Ölüm son değil. Aksine hakiki hayatın başlangıç noktası. Tüm gelen peygamberler, ilettikleri vahiy ve emirler insanlığı oraya hazırlamak için. Tüm yaşamlar o hayatı daha güzel yaşayabilmek için. Fakat yine de bir ölüm haberi aldığımızda afallıyoruz. Yaşanılan dünyanın tüm karmaşası, hayhuyu, koşuşturması ve bütün planlar bir an için duruyor. Her şey derin bir sessizliğe gömülüyor. Ölüm kendisinden başka her şeyi bir an için siliyor. Kılıç gibi kesip atıyor.

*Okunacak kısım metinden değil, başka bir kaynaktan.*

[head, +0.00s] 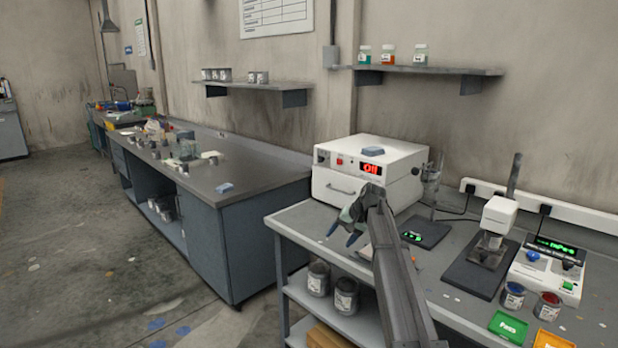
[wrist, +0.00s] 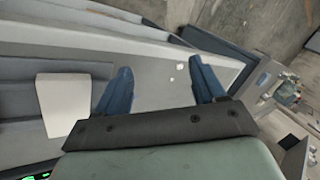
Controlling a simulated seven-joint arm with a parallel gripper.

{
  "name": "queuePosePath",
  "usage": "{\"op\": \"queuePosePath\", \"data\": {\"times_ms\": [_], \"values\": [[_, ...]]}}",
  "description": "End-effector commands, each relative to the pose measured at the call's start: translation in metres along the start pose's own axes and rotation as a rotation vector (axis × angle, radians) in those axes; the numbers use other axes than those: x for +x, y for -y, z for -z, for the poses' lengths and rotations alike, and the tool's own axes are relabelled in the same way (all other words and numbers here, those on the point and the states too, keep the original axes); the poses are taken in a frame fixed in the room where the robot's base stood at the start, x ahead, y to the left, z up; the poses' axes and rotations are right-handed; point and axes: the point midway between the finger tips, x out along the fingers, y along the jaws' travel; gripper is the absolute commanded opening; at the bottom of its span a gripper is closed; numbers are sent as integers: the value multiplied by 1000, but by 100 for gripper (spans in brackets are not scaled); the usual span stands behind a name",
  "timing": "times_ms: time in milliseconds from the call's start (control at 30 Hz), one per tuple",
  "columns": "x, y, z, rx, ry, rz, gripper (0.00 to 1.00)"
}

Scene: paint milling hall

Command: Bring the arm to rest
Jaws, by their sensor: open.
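My gripper (head: 342,232) hangs at the end of my raised arm in the head view, over the left front part of the grey bench (head: 303,214). In the wrist view its two blue fingers (wrist: 160,88) stand wide apart with nothing between them. Beyond the fingers, the wrist view shows a pale surface with small white flecks and the floor past an edge. The white oven-like box (head: 345,175) with a red display stands just behind my gripper in the head view. I cannot tell the exact gap between them.
A small black scale (head: 425,233) with green digits, a press stand (head: 496,225), a white console (head: 546,270) and two open paint cans (head: 513,295) occupy the bench's right side. A long grey counter (head: 265,181) stands left; floor is open beyond.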

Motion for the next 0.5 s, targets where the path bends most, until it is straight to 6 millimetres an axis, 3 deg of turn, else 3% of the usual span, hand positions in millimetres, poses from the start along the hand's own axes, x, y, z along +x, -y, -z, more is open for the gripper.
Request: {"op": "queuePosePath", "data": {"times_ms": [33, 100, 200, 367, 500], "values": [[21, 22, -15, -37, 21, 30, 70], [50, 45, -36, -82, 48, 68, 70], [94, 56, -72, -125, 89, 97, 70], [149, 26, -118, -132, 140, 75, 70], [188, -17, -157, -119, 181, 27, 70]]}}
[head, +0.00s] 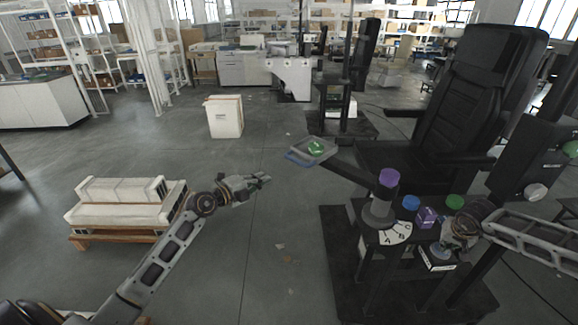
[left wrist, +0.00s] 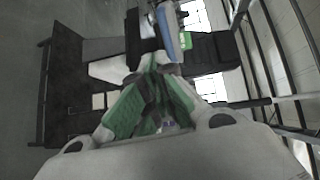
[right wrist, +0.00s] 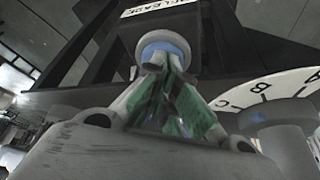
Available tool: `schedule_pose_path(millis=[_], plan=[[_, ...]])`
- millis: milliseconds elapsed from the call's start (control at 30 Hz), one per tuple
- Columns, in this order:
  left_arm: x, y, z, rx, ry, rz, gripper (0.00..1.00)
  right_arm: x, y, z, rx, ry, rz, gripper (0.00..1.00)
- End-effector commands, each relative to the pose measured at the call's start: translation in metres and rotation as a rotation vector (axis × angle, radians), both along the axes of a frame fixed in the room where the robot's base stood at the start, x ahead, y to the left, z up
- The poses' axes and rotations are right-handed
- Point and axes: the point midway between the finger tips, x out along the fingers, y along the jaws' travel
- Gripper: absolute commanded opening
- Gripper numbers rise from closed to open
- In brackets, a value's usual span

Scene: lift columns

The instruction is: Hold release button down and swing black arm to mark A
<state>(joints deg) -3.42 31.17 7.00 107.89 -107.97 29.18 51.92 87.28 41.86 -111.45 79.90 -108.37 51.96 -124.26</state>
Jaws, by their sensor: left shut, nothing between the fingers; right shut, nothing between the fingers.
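The black arm (head: 352,165) reaches from a grey post with a purple cap (head: 389,178) out to the left. At its end is a grey, blue-edged tray (head: 296,158) with a green item (head: 316,147). The white dial (head: 396,236) at the post's foot shows A and B; the right wrist view shows A, B and C on the dial (right wrist: 278,92). The blue release button (right wrist: 163,46) is at my right gripper (right wrist: 160,60), whose shut fingertips appear to touch it. My left gripper (head: 266,178) is shut and empty, left of and below the tray.
Blue (head: 411,202) and green (head: 454,201) knobs and a purple block (head: 427,217) stand near the post. A black chair (head: 480,100) is behind. A pallet of white blocks (head: 125,205) lies left. The floor between pallet and platform is mostly clear.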

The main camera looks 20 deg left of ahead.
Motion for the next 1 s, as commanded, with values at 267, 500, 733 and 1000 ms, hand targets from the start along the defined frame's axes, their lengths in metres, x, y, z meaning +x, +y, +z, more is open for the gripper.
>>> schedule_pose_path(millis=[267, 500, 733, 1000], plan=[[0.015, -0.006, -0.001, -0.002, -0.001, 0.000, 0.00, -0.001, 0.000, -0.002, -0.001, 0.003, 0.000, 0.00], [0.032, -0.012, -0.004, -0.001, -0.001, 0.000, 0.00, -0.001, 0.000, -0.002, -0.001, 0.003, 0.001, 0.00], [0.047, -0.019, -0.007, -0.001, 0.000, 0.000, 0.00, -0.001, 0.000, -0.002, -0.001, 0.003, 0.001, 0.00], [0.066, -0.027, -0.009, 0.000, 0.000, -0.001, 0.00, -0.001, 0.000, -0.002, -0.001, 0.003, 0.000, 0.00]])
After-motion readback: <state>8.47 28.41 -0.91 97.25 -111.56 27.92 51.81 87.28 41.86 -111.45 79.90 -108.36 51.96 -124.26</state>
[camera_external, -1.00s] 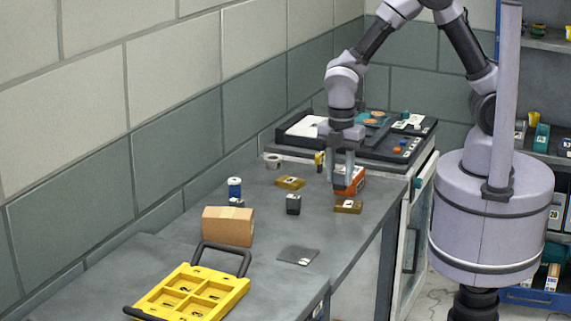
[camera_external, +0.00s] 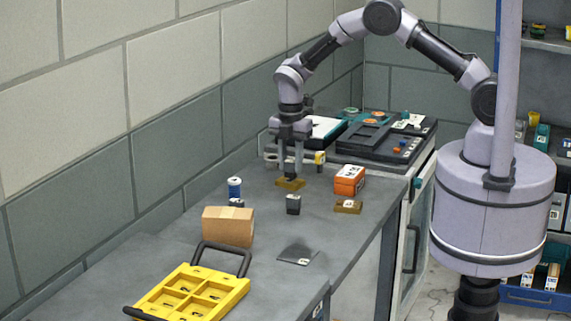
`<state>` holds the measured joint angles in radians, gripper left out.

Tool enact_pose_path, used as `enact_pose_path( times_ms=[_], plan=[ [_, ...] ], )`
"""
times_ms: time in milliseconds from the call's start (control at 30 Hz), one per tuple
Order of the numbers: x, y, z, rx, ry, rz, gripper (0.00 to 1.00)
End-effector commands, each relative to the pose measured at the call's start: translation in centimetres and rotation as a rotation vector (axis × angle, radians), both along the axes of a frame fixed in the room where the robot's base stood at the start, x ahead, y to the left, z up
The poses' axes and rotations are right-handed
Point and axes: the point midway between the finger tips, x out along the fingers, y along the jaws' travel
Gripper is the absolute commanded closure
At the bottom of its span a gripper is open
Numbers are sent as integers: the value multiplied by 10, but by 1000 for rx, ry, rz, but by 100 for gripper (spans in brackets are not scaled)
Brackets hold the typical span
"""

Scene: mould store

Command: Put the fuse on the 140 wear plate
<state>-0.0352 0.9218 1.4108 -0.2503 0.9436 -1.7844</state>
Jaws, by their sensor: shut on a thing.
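My gripper (camera_external: 291,177) is at the back left part of the bench, pointing down. It is shut on a small dark thing, likely the fuse (camera_external: 291,179), mostly hidden between the fingers. The thing is right over a brass-coloured plate (camera_external: 283,187) with a small label; I cannot tell whether it touches the plate. A second brass-coloured plate (camera_external: 347,207) lies to the right, and a dark grey plate (camera_external: 298,255) lies nearer the front. The plates' numbers are too small to read, so I cannot tell which is the 140 wear plate.
An orange box (camera_external: 350,179) stands to the right of my gripper. A dark block (camera_external: 293,205) stands just in front. A blue-and-white can (camera_external: 235,187), a cardboard box (camera_external: 228,226) and a yellow tray (camera_external: 240,287) are nearer. Bench between the dark block and grey plate is clear.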

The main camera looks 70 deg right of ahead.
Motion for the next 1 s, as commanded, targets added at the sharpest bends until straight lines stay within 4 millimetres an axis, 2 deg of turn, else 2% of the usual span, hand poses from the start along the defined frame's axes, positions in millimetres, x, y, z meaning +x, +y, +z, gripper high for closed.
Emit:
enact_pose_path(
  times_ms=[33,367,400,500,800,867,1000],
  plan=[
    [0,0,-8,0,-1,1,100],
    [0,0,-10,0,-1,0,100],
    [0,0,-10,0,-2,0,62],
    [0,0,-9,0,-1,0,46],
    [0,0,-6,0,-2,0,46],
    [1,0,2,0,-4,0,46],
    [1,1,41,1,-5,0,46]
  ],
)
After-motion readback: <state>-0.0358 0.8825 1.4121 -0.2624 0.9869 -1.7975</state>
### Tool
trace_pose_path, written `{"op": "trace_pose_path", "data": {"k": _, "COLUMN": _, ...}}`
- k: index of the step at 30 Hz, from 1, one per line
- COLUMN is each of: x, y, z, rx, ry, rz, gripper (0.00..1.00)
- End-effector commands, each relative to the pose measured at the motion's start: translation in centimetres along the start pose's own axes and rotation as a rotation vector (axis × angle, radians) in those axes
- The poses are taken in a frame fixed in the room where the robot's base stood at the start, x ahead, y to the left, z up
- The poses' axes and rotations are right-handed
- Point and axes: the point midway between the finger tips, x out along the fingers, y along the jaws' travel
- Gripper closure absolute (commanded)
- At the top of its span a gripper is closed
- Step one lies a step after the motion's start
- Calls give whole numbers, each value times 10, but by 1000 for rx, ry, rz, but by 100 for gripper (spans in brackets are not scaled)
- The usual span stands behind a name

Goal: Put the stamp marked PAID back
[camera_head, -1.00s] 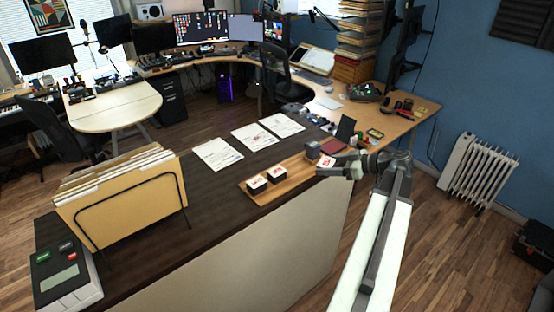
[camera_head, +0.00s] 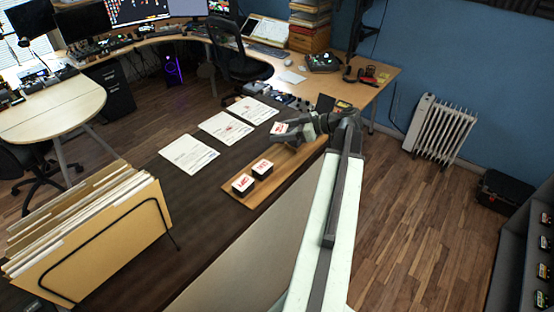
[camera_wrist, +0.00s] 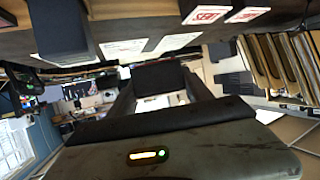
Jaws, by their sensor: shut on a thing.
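My gripper (camera_head: 297,127) is shut on a stamp (camera_head: 280,128) with a white top and red lettering too small to read. It is near the far end of the wooden tray (camera_head: 287,171); I cannot tell whether it touches the tray. In the wrist view the held stamp is a dark block (camera_wrist: 160,78) between the fingers. Two other dark stamps, one (camera_head: 243,184) and another (camera_head: 262,168), stand side by side on the tray's near part with red-marked white tops. One of them reads SENT (camera_wrist: 207,15) in the wrist view.
Three printed sheets, the middle one here (camera_head: 226,128), lie on the dark desk (camera_head: 200,215) left of the tray. A folder rack (camera_head: 95,235) stands at the near left. A dark block (camera_wrist: 62,30) shows in the wrist view. A radiator (camera_head: 440,130) stands by the wall.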

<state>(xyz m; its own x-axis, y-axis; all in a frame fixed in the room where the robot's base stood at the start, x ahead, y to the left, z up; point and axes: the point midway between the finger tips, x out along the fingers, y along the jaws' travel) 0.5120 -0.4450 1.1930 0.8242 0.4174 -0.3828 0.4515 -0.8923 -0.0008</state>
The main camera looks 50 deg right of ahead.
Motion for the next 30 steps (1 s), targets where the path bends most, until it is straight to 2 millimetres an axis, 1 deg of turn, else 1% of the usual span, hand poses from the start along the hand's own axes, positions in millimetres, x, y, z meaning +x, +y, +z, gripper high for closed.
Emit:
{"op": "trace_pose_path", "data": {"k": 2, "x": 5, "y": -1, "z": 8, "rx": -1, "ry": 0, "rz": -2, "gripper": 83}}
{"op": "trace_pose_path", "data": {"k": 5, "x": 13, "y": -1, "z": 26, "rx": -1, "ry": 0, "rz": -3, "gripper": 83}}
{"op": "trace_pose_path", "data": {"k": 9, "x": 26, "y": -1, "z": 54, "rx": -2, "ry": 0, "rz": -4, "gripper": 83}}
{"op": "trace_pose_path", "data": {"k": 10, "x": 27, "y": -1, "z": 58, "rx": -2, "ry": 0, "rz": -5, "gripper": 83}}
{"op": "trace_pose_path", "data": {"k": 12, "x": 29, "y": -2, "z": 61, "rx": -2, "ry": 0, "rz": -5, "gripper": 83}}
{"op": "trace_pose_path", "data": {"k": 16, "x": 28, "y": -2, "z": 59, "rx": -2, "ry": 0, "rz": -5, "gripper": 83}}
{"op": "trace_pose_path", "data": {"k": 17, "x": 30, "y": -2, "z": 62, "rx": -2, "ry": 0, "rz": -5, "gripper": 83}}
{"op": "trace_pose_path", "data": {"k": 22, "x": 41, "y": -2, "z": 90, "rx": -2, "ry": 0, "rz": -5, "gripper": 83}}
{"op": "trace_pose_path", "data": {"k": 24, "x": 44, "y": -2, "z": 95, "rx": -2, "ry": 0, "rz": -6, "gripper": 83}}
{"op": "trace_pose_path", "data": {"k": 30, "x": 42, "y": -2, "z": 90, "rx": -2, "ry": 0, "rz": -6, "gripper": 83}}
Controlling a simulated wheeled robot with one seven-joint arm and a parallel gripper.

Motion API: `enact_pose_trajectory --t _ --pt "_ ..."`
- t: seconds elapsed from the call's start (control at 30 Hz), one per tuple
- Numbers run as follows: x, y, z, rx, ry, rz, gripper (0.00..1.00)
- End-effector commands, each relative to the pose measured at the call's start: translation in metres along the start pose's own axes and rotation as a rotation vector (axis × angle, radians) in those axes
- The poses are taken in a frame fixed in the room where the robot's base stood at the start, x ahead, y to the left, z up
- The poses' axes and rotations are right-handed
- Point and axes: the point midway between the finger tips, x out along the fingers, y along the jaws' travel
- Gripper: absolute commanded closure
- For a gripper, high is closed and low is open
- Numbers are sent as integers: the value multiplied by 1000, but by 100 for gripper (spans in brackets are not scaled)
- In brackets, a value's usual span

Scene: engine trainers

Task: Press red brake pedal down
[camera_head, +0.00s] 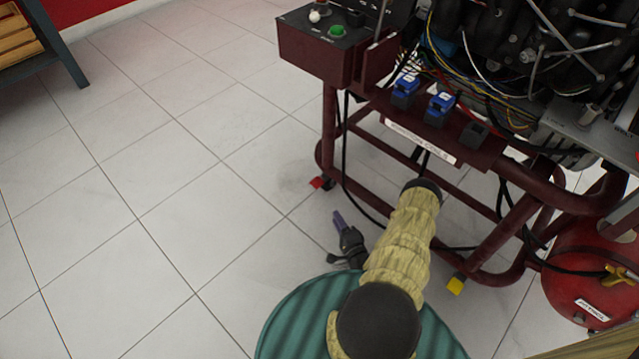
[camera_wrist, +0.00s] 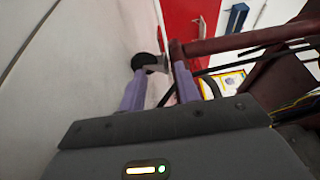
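The red brake pedal (camera_head: 317,183) is a small red tab low at the near left foot of the maroon engine stand (camera_head: 325,150), close to the floor. My gripper (camera_head: 340,218) is low over the floor, a little below and right of the pedal in the head view, apart from it in the picture. In the wrist view my gripper (camera_wrist: 160,88) shows two purple fingers spread apart with nothing held between them. A dark caster wheel (camera_wrist: 144,62) with a grey bracket is just beyond the fingertips. I cannot make out the red pedal clearly in the wrist view.
A yellow pedal (camera_head: 455,286) is at another foot of the stand. A red tank (camera_head: 590,285) stands at right. Dark cables (camera_head: 352,190) hang beside the stand's left leg. The tiled floor (camera_head: 130,220) at left is clear.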

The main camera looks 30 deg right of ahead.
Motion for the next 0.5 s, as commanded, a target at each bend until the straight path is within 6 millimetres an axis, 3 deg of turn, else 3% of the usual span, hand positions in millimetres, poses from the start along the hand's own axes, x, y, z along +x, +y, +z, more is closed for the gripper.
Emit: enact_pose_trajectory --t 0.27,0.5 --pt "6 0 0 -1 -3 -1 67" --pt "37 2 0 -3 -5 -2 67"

ÖLÜ YAKINININ ACISINI PAYLAŞMAK

Acısıyla ölüsünün ardından ağlayan birinin karşısında insanın dili tutuluyor. Ölüm tüm gerçekliği ile dururken ortada, kelimeler onun karşısında anlamlarını yitiriyor. Söylenilenler ise cılız birer cızırtı olarak dökülüyor dudaklardan. Daha dökülürken söyleyen de anlamsızlığını fark edip susuyor. Söylenmek zorunda hissedilenler ise havada dağılıyor.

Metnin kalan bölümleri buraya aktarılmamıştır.